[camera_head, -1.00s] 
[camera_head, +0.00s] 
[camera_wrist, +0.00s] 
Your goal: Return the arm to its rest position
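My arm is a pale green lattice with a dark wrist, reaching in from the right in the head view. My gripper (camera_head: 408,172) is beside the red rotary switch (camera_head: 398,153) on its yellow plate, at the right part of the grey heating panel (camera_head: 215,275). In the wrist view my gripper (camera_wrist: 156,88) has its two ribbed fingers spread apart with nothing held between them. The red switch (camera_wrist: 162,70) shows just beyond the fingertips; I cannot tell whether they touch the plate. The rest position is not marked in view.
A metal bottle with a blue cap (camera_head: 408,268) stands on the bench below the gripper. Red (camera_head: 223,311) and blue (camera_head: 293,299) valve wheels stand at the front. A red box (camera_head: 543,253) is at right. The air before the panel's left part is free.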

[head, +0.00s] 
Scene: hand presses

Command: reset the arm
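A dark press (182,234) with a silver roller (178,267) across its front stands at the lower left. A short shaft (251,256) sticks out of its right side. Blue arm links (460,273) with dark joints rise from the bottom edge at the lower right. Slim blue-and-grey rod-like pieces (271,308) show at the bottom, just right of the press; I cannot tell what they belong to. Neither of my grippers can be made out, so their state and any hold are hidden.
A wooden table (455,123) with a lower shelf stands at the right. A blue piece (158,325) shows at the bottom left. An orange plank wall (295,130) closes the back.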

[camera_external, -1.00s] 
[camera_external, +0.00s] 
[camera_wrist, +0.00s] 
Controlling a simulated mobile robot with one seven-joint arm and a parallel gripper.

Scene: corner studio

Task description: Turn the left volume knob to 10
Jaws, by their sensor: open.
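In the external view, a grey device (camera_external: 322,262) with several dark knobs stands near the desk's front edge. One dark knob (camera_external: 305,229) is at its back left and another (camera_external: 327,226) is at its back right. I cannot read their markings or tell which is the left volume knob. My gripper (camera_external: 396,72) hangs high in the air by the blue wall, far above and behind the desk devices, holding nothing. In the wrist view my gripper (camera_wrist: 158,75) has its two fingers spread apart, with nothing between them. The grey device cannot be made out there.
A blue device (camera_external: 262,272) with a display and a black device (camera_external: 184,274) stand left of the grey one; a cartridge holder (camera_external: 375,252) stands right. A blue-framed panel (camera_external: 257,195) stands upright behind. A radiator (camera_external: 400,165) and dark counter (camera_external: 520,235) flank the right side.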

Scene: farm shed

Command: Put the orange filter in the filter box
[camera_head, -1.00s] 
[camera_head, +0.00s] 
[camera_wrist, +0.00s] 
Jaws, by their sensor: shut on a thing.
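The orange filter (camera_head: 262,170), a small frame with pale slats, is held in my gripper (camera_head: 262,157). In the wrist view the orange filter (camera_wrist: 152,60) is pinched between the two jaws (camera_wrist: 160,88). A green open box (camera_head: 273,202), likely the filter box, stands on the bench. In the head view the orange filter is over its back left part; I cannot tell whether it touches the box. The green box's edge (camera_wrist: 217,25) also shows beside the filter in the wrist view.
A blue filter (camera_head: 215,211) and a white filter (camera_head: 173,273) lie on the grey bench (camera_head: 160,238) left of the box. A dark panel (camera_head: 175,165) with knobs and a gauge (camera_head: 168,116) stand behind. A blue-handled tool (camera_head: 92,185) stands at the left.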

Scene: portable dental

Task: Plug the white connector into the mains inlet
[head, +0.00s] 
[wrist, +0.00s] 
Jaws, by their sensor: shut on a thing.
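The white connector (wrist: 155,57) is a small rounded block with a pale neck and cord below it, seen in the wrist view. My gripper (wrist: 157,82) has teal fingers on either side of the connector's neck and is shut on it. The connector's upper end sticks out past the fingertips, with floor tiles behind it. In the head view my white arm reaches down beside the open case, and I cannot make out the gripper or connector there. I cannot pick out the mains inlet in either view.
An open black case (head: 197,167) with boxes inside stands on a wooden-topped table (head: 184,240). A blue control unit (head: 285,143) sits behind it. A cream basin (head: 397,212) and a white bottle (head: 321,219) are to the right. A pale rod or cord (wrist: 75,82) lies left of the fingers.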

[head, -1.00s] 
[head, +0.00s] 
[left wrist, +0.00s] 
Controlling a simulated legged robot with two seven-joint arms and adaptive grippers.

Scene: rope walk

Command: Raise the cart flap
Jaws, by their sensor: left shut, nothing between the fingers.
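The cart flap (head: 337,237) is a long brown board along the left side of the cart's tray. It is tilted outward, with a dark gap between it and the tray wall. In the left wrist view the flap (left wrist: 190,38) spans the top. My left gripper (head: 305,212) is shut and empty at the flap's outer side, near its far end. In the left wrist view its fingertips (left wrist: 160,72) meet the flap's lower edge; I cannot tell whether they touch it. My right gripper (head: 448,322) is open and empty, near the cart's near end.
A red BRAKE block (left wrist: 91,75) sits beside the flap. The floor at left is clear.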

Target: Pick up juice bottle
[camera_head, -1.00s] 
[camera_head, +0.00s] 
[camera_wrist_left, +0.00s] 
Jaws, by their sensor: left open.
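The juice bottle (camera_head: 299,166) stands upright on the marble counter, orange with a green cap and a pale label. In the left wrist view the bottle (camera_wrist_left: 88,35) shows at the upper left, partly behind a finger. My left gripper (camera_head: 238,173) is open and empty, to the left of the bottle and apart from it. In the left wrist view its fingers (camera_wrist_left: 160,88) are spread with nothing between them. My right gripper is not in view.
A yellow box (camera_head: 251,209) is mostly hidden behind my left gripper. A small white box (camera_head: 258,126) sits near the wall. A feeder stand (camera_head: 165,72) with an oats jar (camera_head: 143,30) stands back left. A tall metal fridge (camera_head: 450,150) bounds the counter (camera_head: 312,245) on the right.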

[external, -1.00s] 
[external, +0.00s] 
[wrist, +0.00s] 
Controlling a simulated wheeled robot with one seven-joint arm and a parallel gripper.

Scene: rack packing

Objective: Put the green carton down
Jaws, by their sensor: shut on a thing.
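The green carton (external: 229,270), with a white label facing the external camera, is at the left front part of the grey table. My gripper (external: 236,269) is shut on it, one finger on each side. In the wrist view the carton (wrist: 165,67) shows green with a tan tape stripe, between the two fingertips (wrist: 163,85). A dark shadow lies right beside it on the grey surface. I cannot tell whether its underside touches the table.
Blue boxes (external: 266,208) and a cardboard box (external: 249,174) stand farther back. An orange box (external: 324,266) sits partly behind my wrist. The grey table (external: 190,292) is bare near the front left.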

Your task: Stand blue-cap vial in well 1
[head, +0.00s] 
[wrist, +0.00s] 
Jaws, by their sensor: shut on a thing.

+++

• Work to complete: Every record above needs to be repeated word for word.

• Output of the exercise:
[camera_head, -1.00s] 
[camera_head, +0.00s] 
[camera_wrist, +0.00s] 
Your goal: Return the arm to its rest position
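My arm is a pale green lattice with a dark wrist, reaching in from the right in the head view. My gripper (camera_head: 408,172) is beside the red rotary switch (camera_head: 398,153) on its yellow plate, at the right part of the grey heating panel (camera_head: 215,275). In the wrist view my gripper (camera_wrist: 156,88) has its two ribbed fingers spread apart with nothing held between them. The red switch (camera_wrist: 162,70) shows just beyond the fingertips; I cannot tell whether they touch the plate. The rest position is not marked in view.
A metal bottle with a blue cap (camera_head: 408,268) stands on the bench below the gripper. Red (camera_head: 223,311) and blue (camera_head: 293,299) valve wheels stand at the front. A red box (camera_head: 543,253) is at right. The air before the panel's left part is free.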

[head, +0.00s] 
Scene: hand presses

Command: reset the arm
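A dark press (182,234) with a silver roller (178,267) across its front stands at the lower left. A short shaft (251,256) sticks out of its right side. Blue arm links (460,273) with dark joints rise from the bottom edge at the lower right. Slim blue-and-grey rod-like pieces (271,308) show at the bottom, just right of the press; I cannot tell what they belong to. Neither of my grippers can be made out, so their state and any hold are hidden.
A wooden table (455,123) with a lower shelf stands at the right. A blue piece (158,325) shows at the bottom left. An orange plank wall (295,130) closes the back.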

[camera_external, -1.00s] 
[camera_external, +0.00s] 
[camera_wrist, +0.00s] 
Controlling a simulated mobile robot with one seven-joint arm and a parallel gripper.

Scene: corner studio

Task description: Turn the left volume knob to 10
Jaws, by their sensor: open.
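In the external view, a grey device (camera_external: 322,262) with several dark knobs stands near the desk's front edge. One dark knob (camera_external: 305,229) is at its back left and another (camera_external: 327,226) is at its back right. I cannot read their markings or tell which is the left volume knob. My gripper (camera_external: 396,72) hangs high in the air by the blue wall, far above and behind the desk devices, holding nothing. In the wrist view my gripper (camera_wrist: 158,75) has its two fingers spread apart, with nothing between them. The grey device cannot be made out there.
A blue device (camera_external: 262,272) with a display and a black device (camera_external: 184,274) stand left of the grey one; a cartridge holder (camera_external: 375,252) stands right. A blue-framed panel (camera_external: 257,195) stands upright behind. A radiator (camera_external: 400,165) and dark counter (camera_external: 520,235) flank the right side.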

Scene: farm shed

Command: Put the orange filter in the filter box
[camera_head, -1.00s] 
[camera_head, +0.00s] 
[camera_wrist, +0.00s] 
Jaws, by their sensor: shut on a thing.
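The orange filter (camera_head: 262,170), a small frame with pale slats, is held in my gripper (camera_head: 262,157). In the wrist view the orange filter (camera_wrist: 152,60) is pinched between the two jaws (camera_wrist: 160,88). A green open box (camera_head: 273,202), likely the filter box, stands on the bench. In the head view the orange filter is over its back left part; I cannot tell whether it touches the box. The green box's edge (camera_wrist: 217,25) also shows beside the filter in the wrist view.
A blue filter (camera_head: 215,211) and a white filter (camera_head: 173,273) lie on the grey bench (camera_head: 160,238) left of the box. A dark panel (camera_head: 175,165) with knobs and a gauge (camera_head: 168,116) stand behind. A blue-handled tool (camera_head: 92,185) stands at the left.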

Scene: portable dental

Task: Plug the white connector into the mains inlet
[head, +0.00s] 
[wrist, +0.00s] 
Jaws, by their sensor: shut on a thing.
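The white connector (wrist: 155,57) is a small rounded block with a pale neck and cord below it, seen in the wrist view. My gripper (wrist: 157,82) has teal fingers on either side of the connector's neck and is shut on it. The connector's upper end sticks out past the fingertips, with floor tiles behind it. In the head view my white arm reaches down beside the open case, and I cannot make out the gripper or connector there. I cannot pick out the mains inlet in either view.
An open black case (head: 197,167) with boxes inside stands on a wooden-topped table (head: 184,240). A blue control unit (head: 285,143) sits behind it. A cream basin (head: 397,212) and a white bottle (head: 321,219) are to the right. A pale rod or cord (wrist: 75,82) lies left of the fingers.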

[head, -1.00s] 
[head, +0.00s] 
[left wrist, +0.00s] 
Controlling a simulated legged robot with two seven-joint arms and adaptive grippers.

Scene: rope walk

Command: Raise the cart flap
Jaws, by their sensor: left shut, nothing between the fingers.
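The cart flap (head: 337,237) is a long brown board along the left side of the cart's tray. It is tilted outward, with a dark gap between it and the tray wall. In the left wrist view the flap (left wrist: 190,38) spans the top. My left gripper (head: 305,212) is shut and empty at the flap's outer side, near its far end. In the left wrist view its fingertips (left wrist: 160,72) meet the flap's lower edge; I cannot tell whether they touch it. My right gripper (head: 448,322) is open and empty, near the cart's near end.
A red BRAKE block (left wrist: 91,75) sits beside the flap. The floor at left is clear.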

Target: Pick up juice bottle
[camera_head, -1.00s] 
[camera_head, +0.00s] 
[camera_wrist_left, +0.00s] 
Jaws, by their sensor: left open.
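The juice bottle (camera_head: 299,166) stands upright on the marble counter, orange with a green cap and a pale label. In the left wrist view the bottle (camera_wrist_left: 88,35) shows at the upper left, partly behind a finger. My left gripper (camera_head: 238,173) is open and empty, to the left of the bottle and apart from it. In the left wrist view its fingers (camera_wrist_left: 160,88) are spread with nothing between them. My right gripper is not in view.
A yellow box (camera_head: 251,209) is mostly hidden behind my left gripper. A small white box (camera_head: 258,126) sits near the wall. A feeder stand (camera_head: 165,72) with an oats jar (camera_head: 143,30) stands back left. A tall metal fridge (camera_head: 450,150) bounds the counter (camera_head: 312,245) on the right.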

[external, -1.00s] 
[external, +0.00s] 
[wrist, +0.00s] 
Controlling a simulated wheeled robot with one seven-joint arm and a parallel gripper.

Scene: rack packing

Objective: Put the green carton down
Jaws, by their sensor: shut on a thing.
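The green carton (external: 229,270), with a white label facing the external camera, is at the left front part of the grey table. My gripper (external: 236,269) is shut on it, one finger on each side. In the wrist view the carton (wrist: 165,67) shows green with a tan tape stripe, between the two fingertips (wrist: 163,85). A dark shadow lies right beside it on the grey surface. I cannot tell whether its underside touches the table.
Blue boxes (external: 266,208) and a cardboard box (external: 249,174) stand farther back. An orange box (external: 324,266) sits partly behind my wrist. The grey table (external: 190,292) is bare near the front left.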

Your task: Stand blue-cap vial in well 1
[head, +0.00s] 
[wrist, +0.00s] 
Jaws, by their sensor: shut on a thing.

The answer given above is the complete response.